Very high R^2 for many economic models may be an artifact that provides some stakeholders with a dangerous and false sense of confidence. One common situation occurs when modeling the time dependence of a product balance. The modeler writes the equations with the product balance as a function of the prior month’s balance and a few macroeconomic variables. This is the “lagged dependent variables” formulation.

Because each month’s balance strongly influences the next month’s balance, the R^2 is extremely high, often 0.95 or more. This is too optimistic about the long term predictive power, as the forecast for a balance 24 months from now will not use the prior month’s actual, but a forecast which includes the accumulation of 23 months of the residuals.

Furthermore, many misinterpret low values of the coefficients of the independent variables as a lack of sensitivity and blame this on the “lagged dependent variables”. The high R^2 may initially generate unreasonable confidence, but later oversight groups or regulators dismiss the model as not-credible.

In such situations one should consider formulating the model in terms of balance changes. The balance predictions of this alternate formulation will be identical; however, the model more clearly shows the relative contribution of the random effects and the factors used.

The graph at the top of this article shows a hypothetical situation where the balance (blue) is dependent on some economic variable (red), but adjusts only slowly to changes in that variable. The same relationship can be written in two forms. One expresses the balance as a function of its prior month value and the economic factor . This produces an R^2 of 0.98. The other expresses the balance change as a function of its prior month value and the economic factor. It produces an R^2 of 0.3 .

Furthermore, in both cases the coefficient of the economic factor will be much lower than the long range sensitivity; however, there is nothing wrong with the model or its projections. We must use a simple scaling transformation on the coefficients to obtain what most people define as the sensitivity.

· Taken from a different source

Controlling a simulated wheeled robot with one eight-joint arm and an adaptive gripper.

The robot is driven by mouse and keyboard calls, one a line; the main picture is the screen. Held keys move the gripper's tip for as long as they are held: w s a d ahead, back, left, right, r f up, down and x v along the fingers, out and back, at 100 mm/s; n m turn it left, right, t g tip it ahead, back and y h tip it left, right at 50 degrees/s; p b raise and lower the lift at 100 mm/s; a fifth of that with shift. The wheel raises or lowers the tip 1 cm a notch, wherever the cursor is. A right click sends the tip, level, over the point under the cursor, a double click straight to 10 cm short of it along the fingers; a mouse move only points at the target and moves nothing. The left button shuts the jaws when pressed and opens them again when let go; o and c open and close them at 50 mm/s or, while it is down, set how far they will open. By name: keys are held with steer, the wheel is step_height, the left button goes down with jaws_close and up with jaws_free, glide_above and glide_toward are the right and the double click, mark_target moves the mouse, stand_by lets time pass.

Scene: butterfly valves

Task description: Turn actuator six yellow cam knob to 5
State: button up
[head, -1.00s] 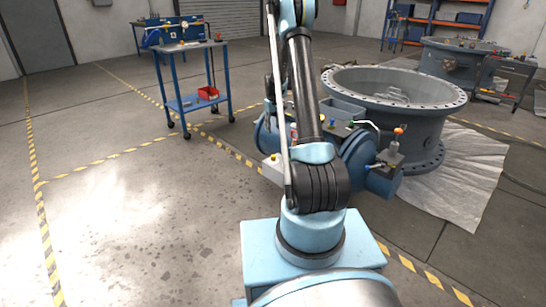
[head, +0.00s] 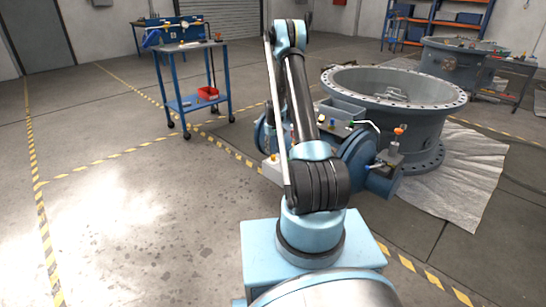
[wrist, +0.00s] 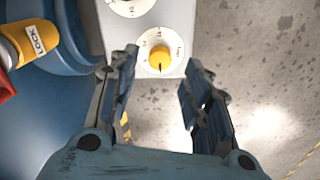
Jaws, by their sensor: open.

If the decision is to stick with the balance formulation, avoid prominent displays of the high R^2 and insure the presentations and documentation focus on other metrics rather than the R^2. Furthermore explicitly calculating and showing the long-term sensitivity coefficient will provide users with a better understanding of the relationship and avoid confusion or fears that the model understates the impact of the economy on the balance.

The second cause of unreasonably high R^2 is artifacts in the data gathering process. Perhaps many values in a time series were replaced using a linear equation by a provider or an interpolation involving the underlying factors. Such a situation could occur in regressions involving various interest rates where some data is from quotes that are not direct observations, but estimates. 

The third cause of either unreasonably low or high R^2 is sample choice or even cherry-picking of data. An extreme example is the exclusion of data that refutes the hypothesis.

A more common challenge is that R^2 depends on the variation of the independent variables in the sample. Including a sample over which they have only small variations will produce a low R^2 because they cannot contribute much to the total variability of the dependent variable. Selecting a sample where these factors show the greatest dispersion will exaggerate the R^2. One should address these situations by understanding the process by which the data was collected and re-evaluate the approach to collecting and cleaning the data.

R^2 is often a useful and informative metric; but one should avoid looking for the R^2 as a measure of model or modeler quality. Instead modelers and model consumers should compare the proposed model against alternatives, including the existing model. These comparisons should focus on measures of expected prediction error over the relevant horizon. 

[1] There are limitations to the usage of information coefficients that I am omitting for simplicity.